◆ Description of the task ◆
Look at the data below and print exactly the lines from its first line through the line with "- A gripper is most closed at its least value"; the pictures stay out of the copy.

◆ Data extract ◆
☆ ☆ ☆ ☆ ☆ ☆ ☆

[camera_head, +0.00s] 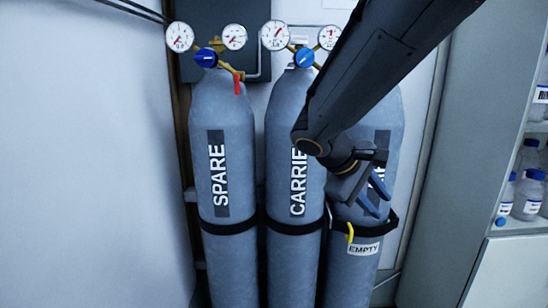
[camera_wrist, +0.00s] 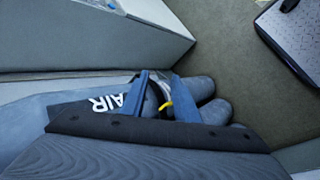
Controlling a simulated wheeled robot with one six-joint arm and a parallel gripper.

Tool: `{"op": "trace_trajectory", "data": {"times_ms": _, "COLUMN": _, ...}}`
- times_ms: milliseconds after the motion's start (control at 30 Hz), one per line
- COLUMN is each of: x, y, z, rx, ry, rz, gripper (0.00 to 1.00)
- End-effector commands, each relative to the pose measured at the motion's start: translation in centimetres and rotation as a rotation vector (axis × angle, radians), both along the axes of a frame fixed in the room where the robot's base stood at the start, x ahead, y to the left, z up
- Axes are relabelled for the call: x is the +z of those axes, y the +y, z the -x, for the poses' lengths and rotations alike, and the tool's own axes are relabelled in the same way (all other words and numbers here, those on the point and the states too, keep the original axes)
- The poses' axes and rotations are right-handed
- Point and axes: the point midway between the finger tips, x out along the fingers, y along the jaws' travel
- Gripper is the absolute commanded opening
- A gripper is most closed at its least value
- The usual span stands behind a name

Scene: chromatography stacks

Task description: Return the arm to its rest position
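My arm reaches in from the top right of the head view, in front of the right-hand grey cylinder (camera_head: 340,270). My gripper (camera_head: 374,198) is at its end, before that cylinder's upper body. In the wrist view my gripper (camera_wrist: 161,98) shows two blue fingers standing apart, with nothing held between them. The cylinder lettered AIR (camera_wrist: 60,100) lies beyond the fingers there. A yellow piece (camera_wrist: 167,92) shows between the fingers, beyond them. My arm hides part of the right-hand cylinder and the end of the middle cylinder's lettering.
The SPARE cylinder (camera_head: 225,265) and CARRIER cylinder (camera_head: 293,265) stand left of it, strapped, with gauges and blue knobs on top. An EMPTY tag (camera_head: 363,249) hangs on the right-hand cylinder. A cabinet (camera_head: 440,200) and shelves of bottles (camera_head: 528,192) stand at right.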

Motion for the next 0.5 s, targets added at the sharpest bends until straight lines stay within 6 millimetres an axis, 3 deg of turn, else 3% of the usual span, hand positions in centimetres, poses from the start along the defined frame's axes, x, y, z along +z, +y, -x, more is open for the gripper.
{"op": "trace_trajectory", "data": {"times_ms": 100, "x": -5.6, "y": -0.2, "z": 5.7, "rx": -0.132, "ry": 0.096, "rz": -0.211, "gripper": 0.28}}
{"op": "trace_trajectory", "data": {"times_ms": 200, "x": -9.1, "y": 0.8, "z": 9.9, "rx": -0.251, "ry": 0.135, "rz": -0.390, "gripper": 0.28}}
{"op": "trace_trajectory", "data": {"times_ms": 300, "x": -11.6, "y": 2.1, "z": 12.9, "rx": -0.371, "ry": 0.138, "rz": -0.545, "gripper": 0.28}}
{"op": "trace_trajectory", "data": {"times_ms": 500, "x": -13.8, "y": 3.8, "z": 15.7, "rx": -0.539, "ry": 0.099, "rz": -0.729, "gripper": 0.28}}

☆ ☆ ☆ ☆ ☆ ☆ ☆

◆ The answer ◆
[camera_head, +0.00s] 
[camera_wrist, +0.00s] 
Controlling a simulated wheeled robot with one six-joint arm and a parallel gripper.

Tool: `{"op": "trace_trajectory", "data": {"times_ms": _, "COLUMN": _, ...}}`
- times_ms: milliseconds after the motion's start (control at 30 Hz), one per line
- COLUMN is each of: x, y, z, rx, ry, rz, gripper (0.00 to 1.00)
- End-effector commands, each relative to the pose measured at the motion's start: translation in centimetres and rotation as a rotation vector (axis × angle, radians), both along the axes of a frame fixed in the room where the robot's base stood at the start, x ahead, y to the left, z up
- Axes are relabelled for the call: x is the +z of those axes, y the +y, z the -x, for the poses' lengths and rotations alike, and the tool's own axes are relabelled in the same way (all other words and numbers here, those on the point and the states too, keep the original axes)
- The poses' axes and rotations are right-handed
- Point and axes: the point midway between the finger tips, x out along the fingers, y along the jaws' travel
- Gripper is the absolute commanded opening
- A gripper is most closed at its least value

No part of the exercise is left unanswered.